(Note: This is the final in a series of posts on heaven and hell, or probably better, the "final things," for which theologians use the term, eschatology.)
Few have offered a more gripping introduction to the theme of the Second Coming than the poet, W.B. Yeats (no friend to orthodox Christianity) in his 1921 poem of the same name:
TURNING and turning in the widening gyre
The falcon cannot hear the falconer;
Things fall apart; the centre cannot hold;
Mere anarchy is loosed upon the world,
The blood-dimmed tide is loosed, and everywhere
The ceremony of innocence is drowned;
The best lack all conviction, while the worst
Are full of passionate intensity.
Surely some revelation is at hand;
Surely the Second Coming is at hand.
The Bible offers language no less world-ending, world-transforming, and world-beginning event. It first foretells and then promises Christ’s Second Coming. The Hebrew Scriptures provide the backdrop for his return. Jesus employed a key Old Testament concept, the Son of Man (here the traditional and literal rendering of ben adam) to describe the event of his return. In the Book of Daniel, the setting is Israel’s captivity under the oppressive thumb of Babylon following the destruction of the prized city of Jerusalem in 586 BC. Daniel has visions of four kingdoms—Babylonian, Median, Persian, Greek—represented by a lion, a bear, a four-headed winged leopard, and a ten-horned dragon-like beast. Then comes the establishment of a fifth, eternal kingdom. Jewish tradition interprets this final kingdom as the Messiah’s. (By the way, “Messiah” and “Christ” represent the same meaning in Hebrew and Greek respectively. Both mean literally “the anointed.”) Christian biblical scholars, with an eye toward God’s coming as a human being in Christ, highlight that animals symbolized the previous kingdoms and that here the kingdom comes in a human form as the Son of Man.

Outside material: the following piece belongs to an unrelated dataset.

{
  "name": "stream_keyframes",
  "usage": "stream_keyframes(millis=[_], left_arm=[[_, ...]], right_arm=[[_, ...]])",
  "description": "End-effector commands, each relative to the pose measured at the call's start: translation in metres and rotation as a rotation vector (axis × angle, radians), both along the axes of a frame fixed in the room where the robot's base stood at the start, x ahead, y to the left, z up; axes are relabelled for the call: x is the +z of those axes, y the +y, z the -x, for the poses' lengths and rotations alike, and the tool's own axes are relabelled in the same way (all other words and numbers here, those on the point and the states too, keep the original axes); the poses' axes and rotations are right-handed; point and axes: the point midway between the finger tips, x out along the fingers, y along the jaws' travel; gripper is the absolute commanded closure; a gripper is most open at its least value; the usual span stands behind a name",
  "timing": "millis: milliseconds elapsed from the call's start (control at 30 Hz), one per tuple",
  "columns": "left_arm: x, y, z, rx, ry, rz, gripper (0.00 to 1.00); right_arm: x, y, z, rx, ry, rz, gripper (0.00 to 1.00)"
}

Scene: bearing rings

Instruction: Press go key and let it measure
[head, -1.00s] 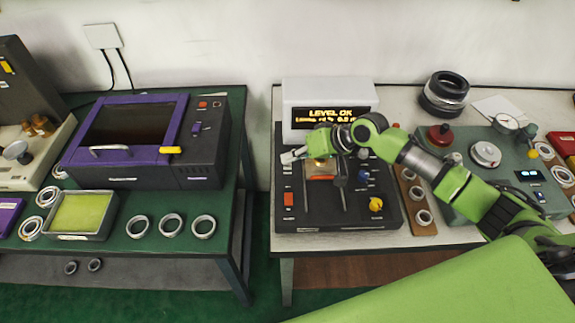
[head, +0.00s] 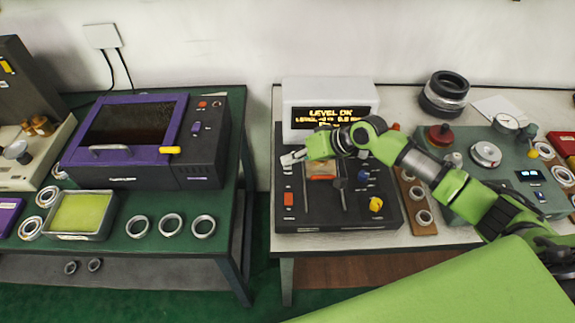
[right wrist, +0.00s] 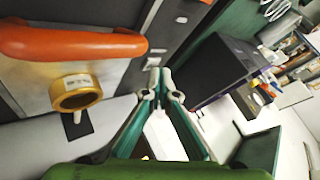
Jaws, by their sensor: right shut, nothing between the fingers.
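The measuring machine (head: 350,215) is a dark panel on the white table, with a lit display (head: 329,116) behind it whose top line reads "LEVEL OK"; the lower lines are too blurred to read. My right gripper (head: 287,159) is at the panel's upper left edge, its fingers together and empty. In the right wrist view its tips (right wrist: 158,88) are close to small pale marks (right wrist: 153,62) on the panel; I cannot tell whether they touch a key. The go key's label is not readable. A gold ring (right wrist: 75,92) sits beside an orange bar (right wrist: 70,42). My left gripper is not in view.
To the right are a wooden strip with rings (head: 421,203) and a green-grey instrument (head: 515,175). A purple-fronted oven (head: 130,130) stands on the left table. A gap separates the tables.

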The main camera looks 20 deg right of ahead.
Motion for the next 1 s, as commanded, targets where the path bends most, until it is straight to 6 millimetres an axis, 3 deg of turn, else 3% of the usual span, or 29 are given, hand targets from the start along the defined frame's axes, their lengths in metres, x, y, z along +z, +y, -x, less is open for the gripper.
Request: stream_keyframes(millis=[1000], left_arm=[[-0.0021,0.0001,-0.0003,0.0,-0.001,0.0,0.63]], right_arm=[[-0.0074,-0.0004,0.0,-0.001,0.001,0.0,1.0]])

As I watched in the night visions,
I saw one like the Son of Man
Coming with the clouds of heaven.
And he came to the Ancient One
And was presented before him.
To him was given dominion
And glory and kingship,
That all peoples, nations, and languages
Should serve him.
His dominion is an everlasting dominion
That shall not pass away,
And his kingship is one
That shall never be destroyed. (Daniel 7:13-14)

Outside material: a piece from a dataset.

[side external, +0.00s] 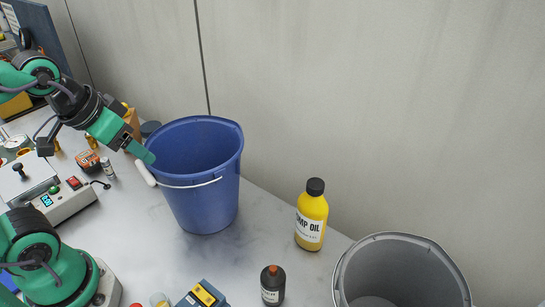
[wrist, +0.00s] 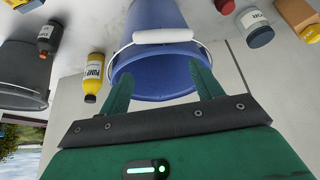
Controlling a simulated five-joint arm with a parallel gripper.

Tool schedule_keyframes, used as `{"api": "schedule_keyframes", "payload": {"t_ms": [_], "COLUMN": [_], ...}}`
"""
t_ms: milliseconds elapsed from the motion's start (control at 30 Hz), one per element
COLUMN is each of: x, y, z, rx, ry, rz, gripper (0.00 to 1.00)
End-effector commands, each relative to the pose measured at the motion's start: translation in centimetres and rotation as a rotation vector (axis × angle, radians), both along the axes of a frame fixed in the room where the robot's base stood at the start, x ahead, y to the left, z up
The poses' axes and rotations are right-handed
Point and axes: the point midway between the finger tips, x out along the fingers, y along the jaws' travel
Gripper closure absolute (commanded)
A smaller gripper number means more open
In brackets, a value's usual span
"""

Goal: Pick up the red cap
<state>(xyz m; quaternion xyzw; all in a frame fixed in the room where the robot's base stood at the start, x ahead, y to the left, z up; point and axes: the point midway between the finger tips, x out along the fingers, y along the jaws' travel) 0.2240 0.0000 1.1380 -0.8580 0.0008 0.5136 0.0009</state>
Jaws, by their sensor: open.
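The task's red cap cannot be singled out with certainty. An orange-red cap (side external: 272,268) sits on a small dark bottle (side external: 271,287) near the bottom middle of the side view. That bottle (wrist: 48,36) also shows upside down at the upper left of the wrist view. A small red object (side external: 135,305) is cut off by the bottom edge of the side view. My gripper (side external: 150,158) is beside the left rim of the blue bucket, near its white handle grip. In the wrist view my gripper (wrist: 160,70) has its fingers apart, with nothing held between them.
The blue bucket (side external: 205,195) stands by the wall, with a yellow oil bottle (side external: 312,215) to its right. A grey bucket (side external: 400,238) is at the lower right. A yellow-and-blue item (side external: 203,294) lies at the front. Equipment with a red switch (side external: 58,192) stands left.

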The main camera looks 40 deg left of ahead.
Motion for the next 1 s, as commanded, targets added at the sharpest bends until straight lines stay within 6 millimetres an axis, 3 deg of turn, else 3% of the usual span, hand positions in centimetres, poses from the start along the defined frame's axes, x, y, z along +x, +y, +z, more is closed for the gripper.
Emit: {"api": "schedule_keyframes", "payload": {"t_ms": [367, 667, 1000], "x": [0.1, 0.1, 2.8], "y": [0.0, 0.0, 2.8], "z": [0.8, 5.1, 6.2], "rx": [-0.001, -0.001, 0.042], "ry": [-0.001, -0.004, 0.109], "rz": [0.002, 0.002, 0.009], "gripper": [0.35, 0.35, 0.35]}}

Jesus reshapes this figure of the Son of Man and thus refashions expectations for Messiah (a crucial sticking point in Jewish-Christian dialogue). Instead of one advent as a politically dominant liberator, the Messiah appears twice. He comes in the meekness of a baby and returns as the righteous and powerful Savior and Judge. The first time arrives with the opportunity to turn our lives around, “Repent, and believe in the good news!” (Mark 1:15). On the second time, the opportunity for repentance has passed. In Matthew 24 (told in parallel in Mark 13 and Luke 21), Jesus looks toward the end of history. He foresees that signs and particularly suffering will proceed the end when the Son of Man will appear to gather the elect.
Immediately after the suffering of those days
the sun will be darkened,
and the moon will not give its light;
the stars will fall from heaven,
and the powers of heaven will be shaken.
Then the sign of the Son of Man will appear in heaven, and then all the tribes of the earth will mourn, and they will see the Son of Man coming on the clouds of heaven with power and great glory. And he will send out his angels with a loud trumpet call, and they will gather his elect from the four winds, from one end of heaven to the other. (Matthew 24:29-31).
But Jesus quickly adds, “But about that day and hour no one knows, neither the angels of heaven nor the Son, but only the Father” (24:36).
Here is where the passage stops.